Se le storie cercano i finali le poesie fingono di cercarne uno. Così le prime toccano sempre terra mentre le seconde continuano a librarsi in volo. E se le storie trovano nella conclusione la propria razionalità, le poesie continueranno a danzare ciecamente intorno alle storie, dileggiando la logica e foraggiando le chimere.
Oliver ed Elio trovano la storia, toccano la terra e concludono il loro ciclo. Forse si ritroveranno ancora o forse mai. Forse le loro fibre non si intrecceranno più e i loro nomi cesseranno di inseguirsi. Perché questo vogliono le storie.
Ma le poesie restano presuntuose e continuano a librarsi sopra le vicende. Danzano leggere e capricciose, ignorando i destini e rifiutando le conclusioni. Intonano versi sull’amore come cicale estive ignare di morire l’estate stessa. Loro non raccontano ma “cantano”, cieche e volubili. Incoscienti della fine e della loro stessa fine…

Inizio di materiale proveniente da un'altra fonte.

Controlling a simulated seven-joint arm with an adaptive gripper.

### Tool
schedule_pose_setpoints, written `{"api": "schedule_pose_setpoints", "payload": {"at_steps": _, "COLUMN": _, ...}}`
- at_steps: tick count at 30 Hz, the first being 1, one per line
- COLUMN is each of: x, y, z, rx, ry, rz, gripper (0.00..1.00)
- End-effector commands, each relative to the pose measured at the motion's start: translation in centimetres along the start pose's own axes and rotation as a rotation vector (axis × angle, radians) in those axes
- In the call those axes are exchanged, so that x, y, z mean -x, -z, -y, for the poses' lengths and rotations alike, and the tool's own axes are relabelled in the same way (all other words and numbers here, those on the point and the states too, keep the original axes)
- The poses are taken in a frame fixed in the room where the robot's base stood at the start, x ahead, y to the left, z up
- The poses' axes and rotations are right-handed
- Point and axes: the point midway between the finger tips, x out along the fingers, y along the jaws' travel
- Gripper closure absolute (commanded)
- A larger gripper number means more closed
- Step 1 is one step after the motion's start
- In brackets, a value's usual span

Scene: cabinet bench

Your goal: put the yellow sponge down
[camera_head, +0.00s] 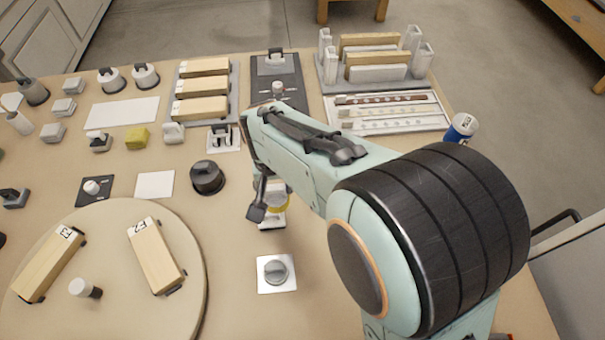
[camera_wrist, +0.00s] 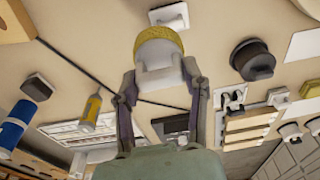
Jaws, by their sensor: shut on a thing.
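My gripper (camera_wrist: 160,76) is shut on a piece with a rough yellow rounded pad and a pale body, which I take for the yellow sponge (camera_wrist: 160,39). The pale body sits between the two fingers and the yellow pad faces away from my palm. In the head view my gripper (camera_head: 268,205) is partly hidden by my arm, and only a little yellow shows beside it. I cannot tell whether the sponge touches the bench. A separate yellow-green block (camera_head: 137,137) lies at the left in the head view.
A white plate with a grey knob (camera_head: 277,272) lies near my gripper. A black round knob (camera_head: 207,177) stands left of it. A round board (camera_head: 190,300) with wooden blocks fills the lower left. A blue can (camera_head: 461,128) stands at the right. Bare bench lies around the knobs.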

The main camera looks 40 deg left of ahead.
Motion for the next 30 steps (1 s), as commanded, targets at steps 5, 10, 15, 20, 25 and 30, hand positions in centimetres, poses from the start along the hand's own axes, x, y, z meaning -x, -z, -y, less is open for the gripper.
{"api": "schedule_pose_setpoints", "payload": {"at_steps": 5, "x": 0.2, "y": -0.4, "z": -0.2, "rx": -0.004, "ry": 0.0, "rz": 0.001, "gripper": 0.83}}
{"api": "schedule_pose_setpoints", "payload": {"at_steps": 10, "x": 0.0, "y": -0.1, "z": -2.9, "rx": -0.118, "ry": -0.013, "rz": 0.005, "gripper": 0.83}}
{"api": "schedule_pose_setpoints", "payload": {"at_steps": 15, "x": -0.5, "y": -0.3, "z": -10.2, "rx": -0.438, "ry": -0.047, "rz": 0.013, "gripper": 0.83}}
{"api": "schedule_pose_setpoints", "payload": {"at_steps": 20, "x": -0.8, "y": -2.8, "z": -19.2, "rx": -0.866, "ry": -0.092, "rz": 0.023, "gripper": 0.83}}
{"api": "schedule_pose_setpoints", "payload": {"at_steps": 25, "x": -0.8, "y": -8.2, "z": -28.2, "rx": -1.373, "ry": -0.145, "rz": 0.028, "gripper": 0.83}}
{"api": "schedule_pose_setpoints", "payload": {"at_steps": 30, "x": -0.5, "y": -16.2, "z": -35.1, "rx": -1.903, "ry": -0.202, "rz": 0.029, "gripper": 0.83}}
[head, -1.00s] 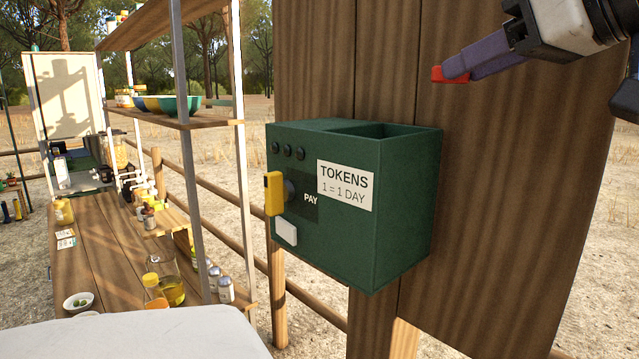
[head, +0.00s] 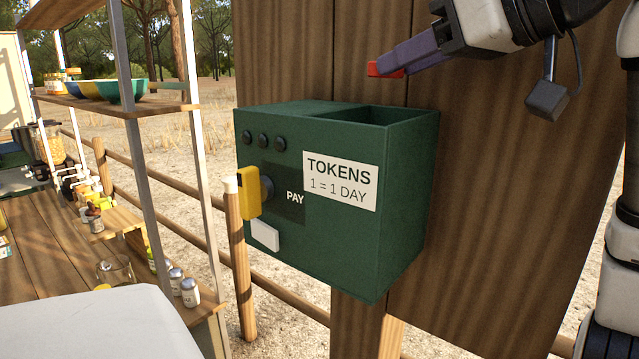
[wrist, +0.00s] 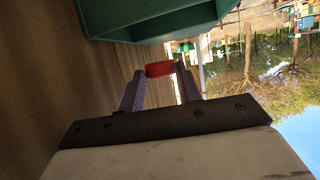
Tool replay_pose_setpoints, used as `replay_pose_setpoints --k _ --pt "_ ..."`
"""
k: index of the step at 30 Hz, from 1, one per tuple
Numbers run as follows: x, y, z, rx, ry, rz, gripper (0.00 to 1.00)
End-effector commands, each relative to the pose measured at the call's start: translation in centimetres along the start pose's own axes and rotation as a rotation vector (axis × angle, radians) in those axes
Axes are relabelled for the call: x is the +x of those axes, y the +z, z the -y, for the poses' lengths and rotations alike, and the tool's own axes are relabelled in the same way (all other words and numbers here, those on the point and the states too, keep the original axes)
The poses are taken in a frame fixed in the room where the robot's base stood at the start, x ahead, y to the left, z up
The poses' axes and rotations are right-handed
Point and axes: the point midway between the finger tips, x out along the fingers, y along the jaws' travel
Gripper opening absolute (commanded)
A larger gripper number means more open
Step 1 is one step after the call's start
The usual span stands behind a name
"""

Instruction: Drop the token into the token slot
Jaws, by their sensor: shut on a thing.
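My gripper (head: 392,67) is shut on a small red token (head: 384,69), held at the fingertips. The token also shows between the two purple fingers in the wrist view (wrist: 160,69). The green token box (head: 300,225) is fixed to a wooden board and has a label reading "TOKENS 1 = 1 DAY" (head: 340,182). Its top has a rectangular opening (head: 385,115) at the right. The token is above and apart from the box, near the opening in the head view. In the wrist view the green box (wrist: 150,25) lies just beyond the token.
The box front has a yellow handle (head: 248,192), a white button (head: 265,235) and a row of dark knobs. The wooden board (head: 480,230) stands close behind the gripper. A shelf (head: 120,105) with bowls and a wooden counter (head: 50,260) are at the left.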

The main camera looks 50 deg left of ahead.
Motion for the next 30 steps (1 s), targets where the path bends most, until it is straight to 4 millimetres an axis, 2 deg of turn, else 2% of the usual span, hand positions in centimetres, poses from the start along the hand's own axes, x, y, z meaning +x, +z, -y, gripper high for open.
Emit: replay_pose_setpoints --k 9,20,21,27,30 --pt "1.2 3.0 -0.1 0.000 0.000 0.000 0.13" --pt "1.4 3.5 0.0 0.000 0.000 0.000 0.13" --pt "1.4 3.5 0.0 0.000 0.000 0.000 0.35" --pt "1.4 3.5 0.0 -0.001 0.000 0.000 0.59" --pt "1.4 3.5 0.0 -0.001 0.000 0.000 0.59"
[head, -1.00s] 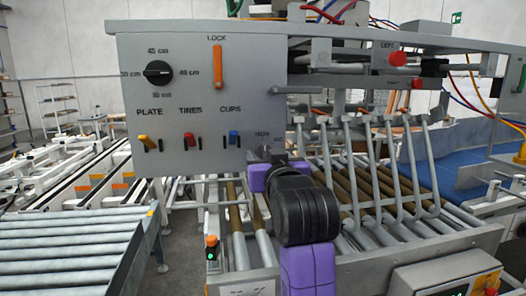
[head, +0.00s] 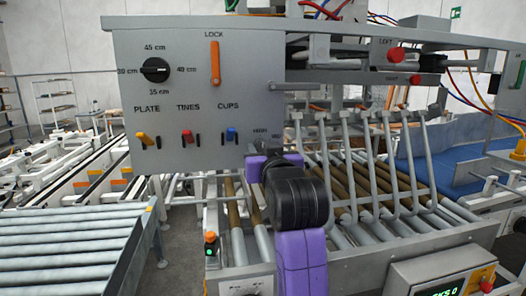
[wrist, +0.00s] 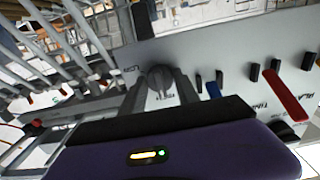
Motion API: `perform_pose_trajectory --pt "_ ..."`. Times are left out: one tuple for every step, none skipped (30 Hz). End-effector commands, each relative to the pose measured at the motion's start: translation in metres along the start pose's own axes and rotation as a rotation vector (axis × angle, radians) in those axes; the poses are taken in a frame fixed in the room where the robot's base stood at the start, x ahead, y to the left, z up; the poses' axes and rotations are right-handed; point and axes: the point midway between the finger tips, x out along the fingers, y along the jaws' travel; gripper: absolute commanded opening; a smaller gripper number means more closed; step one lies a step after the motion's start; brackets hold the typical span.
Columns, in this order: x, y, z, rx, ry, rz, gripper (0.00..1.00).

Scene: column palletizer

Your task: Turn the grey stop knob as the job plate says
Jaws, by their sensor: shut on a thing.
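The grey stop knob (wrist: 161,77) shows in the wrist view on the grey panel, between the two fingers of my gripper (wrist: 163,92). The fingers are shut on its sides. A label that looks like LOW is left of the knob and one that looks like HIGH is below it. In the head view my gripper (head: 266,148) is at the lower right of the panel (head: 185,95), where HIGH and MED are printed, and it hides the knob. I cannot make out which label the knob points to. I cannot pick out the job plate.
Grey bars (head: 375,165) and rollers lie right of my arm. A roller conveyor (head: 70,245) stands at the left.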

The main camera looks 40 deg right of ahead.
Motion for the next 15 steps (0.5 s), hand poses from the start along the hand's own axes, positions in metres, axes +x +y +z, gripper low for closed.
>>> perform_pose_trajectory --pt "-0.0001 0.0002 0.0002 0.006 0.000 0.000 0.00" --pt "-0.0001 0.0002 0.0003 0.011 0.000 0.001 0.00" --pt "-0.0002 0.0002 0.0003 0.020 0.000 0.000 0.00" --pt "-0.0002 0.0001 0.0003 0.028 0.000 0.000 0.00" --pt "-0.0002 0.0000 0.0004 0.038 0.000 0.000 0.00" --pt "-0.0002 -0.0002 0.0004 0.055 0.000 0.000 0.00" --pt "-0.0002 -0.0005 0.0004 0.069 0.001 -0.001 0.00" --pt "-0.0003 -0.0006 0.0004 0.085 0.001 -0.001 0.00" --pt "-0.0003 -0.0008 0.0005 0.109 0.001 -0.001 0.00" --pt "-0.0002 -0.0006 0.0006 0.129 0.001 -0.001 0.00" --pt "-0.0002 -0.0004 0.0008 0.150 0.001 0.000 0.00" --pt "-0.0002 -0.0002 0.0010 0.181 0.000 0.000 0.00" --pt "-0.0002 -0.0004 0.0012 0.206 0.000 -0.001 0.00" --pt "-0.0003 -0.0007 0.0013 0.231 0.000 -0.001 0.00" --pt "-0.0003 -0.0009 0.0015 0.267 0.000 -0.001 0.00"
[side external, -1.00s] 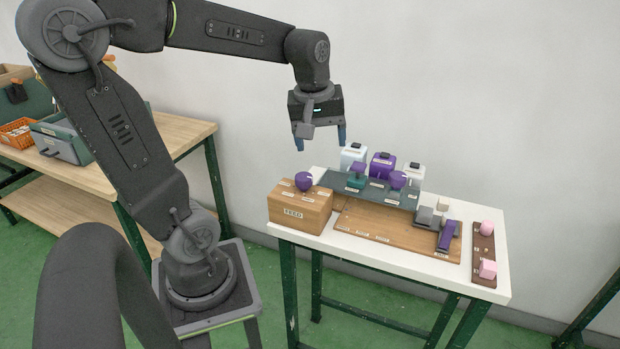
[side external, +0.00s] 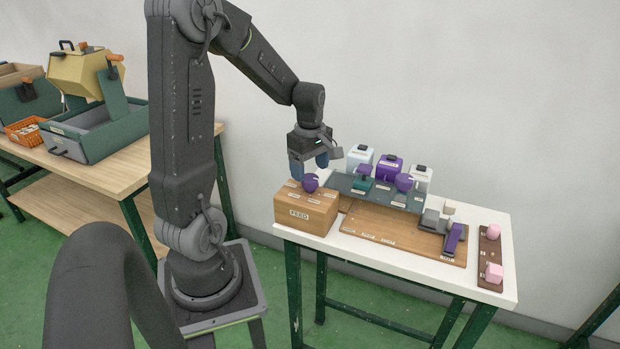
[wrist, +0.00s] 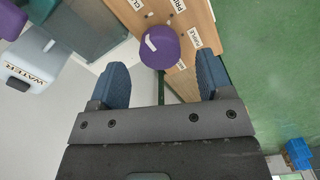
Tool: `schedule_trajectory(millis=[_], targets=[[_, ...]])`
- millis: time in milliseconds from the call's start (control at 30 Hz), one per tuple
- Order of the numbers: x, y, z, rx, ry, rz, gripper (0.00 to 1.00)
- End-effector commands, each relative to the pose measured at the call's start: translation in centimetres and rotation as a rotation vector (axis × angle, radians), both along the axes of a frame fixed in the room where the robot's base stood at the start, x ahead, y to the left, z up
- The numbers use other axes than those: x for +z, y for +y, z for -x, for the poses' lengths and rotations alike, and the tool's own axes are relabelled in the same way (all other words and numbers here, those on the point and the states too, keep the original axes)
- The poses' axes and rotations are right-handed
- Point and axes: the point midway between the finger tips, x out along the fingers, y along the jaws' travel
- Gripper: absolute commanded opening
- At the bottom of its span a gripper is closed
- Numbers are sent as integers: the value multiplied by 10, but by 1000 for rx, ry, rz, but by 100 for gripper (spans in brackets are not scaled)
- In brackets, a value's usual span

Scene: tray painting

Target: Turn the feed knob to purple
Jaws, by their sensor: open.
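The purple feed knob (side external: 310,182) sits on top of a wooden box labelled FEED (side external: 307,207), at the left end of the white table. In the wrist view the round purple knob (wrist: 160,50) carries a white pointer mark on its left side, with small labels around it on the box top. The label PURPLE (wrist: 195,38) stands to the right of the knob. My gripper (side external: 309,165) is just above the knob. Its blue fingers are open and empty, and in the wrist view they stand apart (wrist: 160,80) on either side, short of the knob.
Behind and right of the feed box stand white and purple containers (side external: 389,167) on a grey shelf, one labelled WATER (wrist: 28,65). A wooden board (side external: 400,233) and a dark strip with pink blocks (side external: 489,258) lie to the right.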

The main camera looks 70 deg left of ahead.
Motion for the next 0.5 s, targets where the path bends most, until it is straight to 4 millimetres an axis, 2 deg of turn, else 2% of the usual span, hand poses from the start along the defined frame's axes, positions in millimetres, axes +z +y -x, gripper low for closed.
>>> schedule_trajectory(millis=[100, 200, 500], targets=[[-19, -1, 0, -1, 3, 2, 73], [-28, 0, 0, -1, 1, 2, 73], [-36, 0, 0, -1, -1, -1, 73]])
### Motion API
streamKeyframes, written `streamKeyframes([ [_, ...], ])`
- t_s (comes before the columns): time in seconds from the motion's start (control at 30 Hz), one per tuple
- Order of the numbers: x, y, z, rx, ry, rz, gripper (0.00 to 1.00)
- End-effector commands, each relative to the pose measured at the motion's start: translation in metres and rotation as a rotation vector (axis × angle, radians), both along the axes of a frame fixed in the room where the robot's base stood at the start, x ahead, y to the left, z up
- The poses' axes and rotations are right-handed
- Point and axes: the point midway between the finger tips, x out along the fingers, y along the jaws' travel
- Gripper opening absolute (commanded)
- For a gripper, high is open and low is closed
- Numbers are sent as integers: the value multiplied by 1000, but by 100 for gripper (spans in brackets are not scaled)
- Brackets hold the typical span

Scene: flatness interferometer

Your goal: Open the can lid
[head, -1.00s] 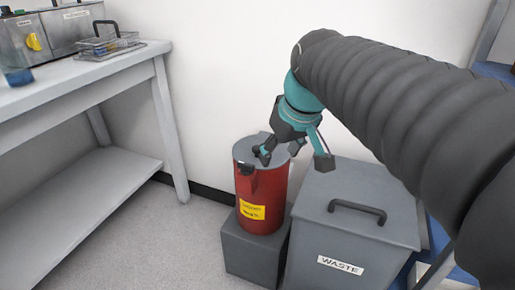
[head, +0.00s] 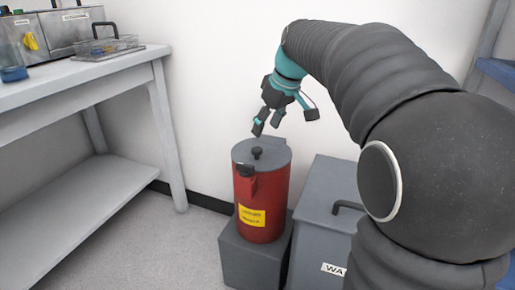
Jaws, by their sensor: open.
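A red can (head: 268,207) with a yellow label stands upright on a grey block. My gripper (head: 284,128) is open and empty.
The grey block (head: 248,258) under the can stands next to a grey waste bin (head: 318,225) with a black handle, partly hidden by my arm. A white bench (head: 100,82) with equipment stands at the left. The wall is close behind the can.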

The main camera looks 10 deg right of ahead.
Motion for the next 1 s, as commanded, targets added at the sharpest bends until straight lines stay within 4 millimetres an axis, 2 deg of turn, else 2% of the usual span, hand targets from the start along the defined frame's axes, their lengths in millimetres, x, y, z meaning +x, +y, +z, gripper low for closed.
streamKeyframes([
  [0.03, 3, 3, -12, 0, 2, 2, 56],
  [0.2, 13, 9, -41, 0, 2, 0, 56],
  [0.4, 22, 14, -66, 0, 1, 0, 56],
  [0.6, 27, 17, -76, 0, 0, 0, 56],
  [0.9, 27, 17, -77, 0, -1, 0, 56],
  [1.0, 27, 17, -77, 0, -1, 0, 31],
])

“Chiamami col tuo nome” anche se il mio non lo rammenti più. Includimi nel tuo ricordo affinchè possa continuare a respirare. Anche se le carni sono distanziate e i cuori detenuti nel ghiaccio continua a cercarti nell’indefinito che sono diventato. Io cercherò te anche se neppure il nome tuo rammenterò. E ti chiamerò desiderio…”

…ed è l’incoscienza a renderle eterne. Proprio come quel sentimento che non cerca più nomi. E’ percezione dolce di un vuoto laddove prima c’è stato il pieno. Assenza delle stelle laddove prima v’era un firmamento. De-sidus dicevano i classici. Per questo lo chiamiamo desiderio.